Alevi Haber Ajansi

1938’de Zini Gediği’nde katledilenler Erzincan’ın Kılıçkaya köyünde anıldı-VİDEO

PİRHA- Zini Gediği’nde katledilen 97 can katliamın 85. yılında Erzincan’ın Kılıçkaya Köyü’nde anıldı. Kürt ve Alevi coğrafyasında katliamın insansızlaştırma, demografik değişim ve asimilasyon ile devam ettiği vurgusu yapılan anmada devletin katliamlarla yüzleşmesi çağrısında bulunuldu.

1938’de Erzincan Kılıçkaya ve çevre köylerinden toplanarak Zini Gediği’nde katledilen 97 can anıldı. Anma programına Alevi Bektaşi Federasyonu (ABF) Genel Başkanı Mustafa Aslan, Pir Sultan Abdal Kültür Derneği (PSAKD) Genel Başkanı Cuma Erçe, Demokratik Alevi Dernekleri Eş Genel Başkanı Musa Kulu, Avrupa Alevi Birlikleri Konfederasyonu Örgütlenme Sekreteri Mehmet Ali Çankaya, Avrupa Alevi Birlikleri Konfederasyonu (AABK) Genel Sekreteri Erdal Kılıçkaya, Zini Gediği İnisiyatifi, Yeşil Sol Parti Milletvekilleri Ayten Kordu ve Celal Fırat, Sosyolog Prof. Dr. Şükrü Aslan ve Dersim Dernekleri Federasyonu (DEDEF) Başkanı Özkan Tacer’in yanı sıra çok sayıda yurttaş katıldı.
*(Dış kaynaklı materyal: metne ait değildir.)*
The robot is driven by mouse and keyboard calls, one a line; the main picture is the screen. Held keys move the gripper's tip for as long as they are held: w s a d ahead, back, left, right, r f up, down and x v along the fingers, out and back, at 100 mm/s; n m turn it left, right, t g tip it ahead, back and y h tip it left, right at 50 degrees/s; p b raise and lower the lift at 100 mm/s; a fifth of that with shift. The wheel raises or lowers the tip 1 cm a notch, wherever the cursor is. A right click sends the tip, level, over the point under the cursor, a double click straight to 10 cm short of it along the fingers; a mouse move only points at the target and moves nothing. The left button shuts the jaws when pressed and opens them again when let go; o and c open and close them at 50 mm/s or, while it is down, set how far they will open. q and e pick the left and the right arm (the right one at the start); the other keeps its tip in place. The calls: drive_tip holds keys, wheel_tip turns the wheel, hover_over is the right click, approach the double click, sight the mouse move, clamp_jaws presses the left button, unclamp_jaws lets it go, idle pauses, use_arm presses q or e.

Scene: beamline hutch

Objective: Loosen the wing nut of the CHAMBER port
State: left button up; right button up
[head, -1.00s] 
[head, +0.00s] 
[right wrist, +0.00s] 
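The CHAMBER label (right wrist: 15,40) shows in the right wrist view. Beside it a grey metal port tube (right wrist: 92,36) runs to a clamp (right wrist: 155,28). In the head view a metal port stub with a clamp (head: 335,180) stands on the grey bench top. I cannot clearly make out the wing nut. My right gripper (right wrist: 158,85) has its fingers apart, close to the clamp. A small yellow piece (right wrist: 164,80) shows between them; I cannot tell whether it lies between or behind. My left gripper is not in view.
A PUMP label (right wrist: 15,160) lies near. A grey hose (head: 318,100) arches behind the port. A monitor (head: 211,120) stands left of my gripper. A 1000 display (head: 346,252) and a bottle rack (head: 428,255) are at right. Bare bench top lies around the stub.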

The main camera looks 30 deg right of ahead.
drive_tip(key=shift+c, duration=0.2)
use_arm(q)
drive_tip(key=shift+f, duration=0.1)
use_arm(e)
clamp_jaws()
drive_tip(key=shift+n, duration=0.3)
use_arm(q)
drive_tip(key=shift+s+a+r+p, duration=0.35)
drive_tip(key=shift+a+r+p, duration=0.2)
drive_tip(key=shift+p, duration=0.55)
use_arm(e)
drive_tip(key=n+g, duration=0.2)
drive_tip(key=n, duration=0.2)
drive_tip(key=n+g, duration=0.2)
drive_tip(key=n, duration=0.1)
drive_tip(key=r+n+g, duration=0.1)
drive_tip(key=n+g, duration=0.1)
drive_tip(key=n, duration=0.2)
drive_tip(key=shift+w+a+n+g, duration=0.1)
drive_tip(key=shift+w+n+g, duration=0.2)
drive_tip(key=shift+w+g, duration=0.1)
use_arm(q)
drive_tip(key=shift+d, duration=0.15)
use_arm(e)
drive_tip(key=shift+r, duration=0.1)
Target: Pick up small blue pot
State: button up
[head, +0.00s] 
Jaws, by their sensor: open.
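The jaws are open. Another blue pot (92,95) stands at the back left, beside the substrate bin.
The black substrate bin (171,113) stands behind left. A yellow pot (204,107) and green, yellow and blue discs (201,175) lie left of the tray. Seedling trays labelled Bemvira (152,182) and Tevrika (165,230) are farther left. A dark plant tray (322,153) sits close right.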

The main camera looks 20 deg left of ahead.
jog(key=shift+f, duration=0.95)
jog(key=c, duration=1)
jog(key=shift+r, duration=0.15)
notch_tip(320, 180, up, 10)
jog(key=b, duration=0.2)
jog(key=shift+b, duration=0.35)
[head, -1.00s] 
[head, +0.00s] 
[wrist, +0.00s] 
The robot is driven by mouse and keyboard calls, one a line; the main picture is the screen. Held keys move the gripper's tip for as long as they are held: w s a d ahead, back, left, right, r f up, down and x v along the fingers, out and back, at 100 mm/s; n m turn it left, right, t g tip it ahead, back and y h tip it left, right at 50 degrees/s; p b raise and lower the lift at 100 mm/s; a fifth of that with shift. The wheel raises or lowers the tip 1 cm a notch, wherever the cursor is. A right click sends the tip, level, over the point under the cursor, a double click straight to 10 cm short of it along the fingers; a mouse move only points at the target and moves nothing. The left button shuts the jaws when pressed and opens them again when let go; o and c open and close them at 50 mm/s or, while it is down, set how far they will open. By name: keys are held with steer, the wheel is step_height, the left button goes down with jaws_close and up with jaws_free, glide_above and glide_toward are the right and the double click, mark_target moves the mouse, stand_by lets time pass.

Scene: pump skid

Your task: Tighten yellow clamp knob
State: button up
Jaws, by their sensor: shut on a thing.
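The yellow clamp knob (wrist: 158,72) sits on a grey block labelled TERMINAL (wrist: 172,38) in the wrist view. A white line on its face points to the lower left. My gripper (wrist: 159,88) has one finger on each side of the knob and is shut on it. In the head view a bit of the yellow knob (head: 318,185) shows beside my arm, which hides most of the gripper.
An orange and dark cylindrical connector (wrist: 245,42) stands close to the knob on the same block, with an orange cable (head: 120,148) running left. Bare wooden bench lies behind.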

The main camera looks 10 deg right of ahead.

Zini Katliamı’nda katledilenler 85. yılındaki anma programında  ‘Zini Katliamını unutmadık’ ve ‘Zini Gediği’nde katledilen canlarımızı anıyoruz’ pankartları açıldı. Pir Mehmet Gazi’nin verdiği gülbenklerle katledilenler anılarak çerağlar uyandırıldı. Katliamda yaşamını yitirenler anısına gerçekleşen 1 dakikalık saygı duruşu sonrasında program başladı.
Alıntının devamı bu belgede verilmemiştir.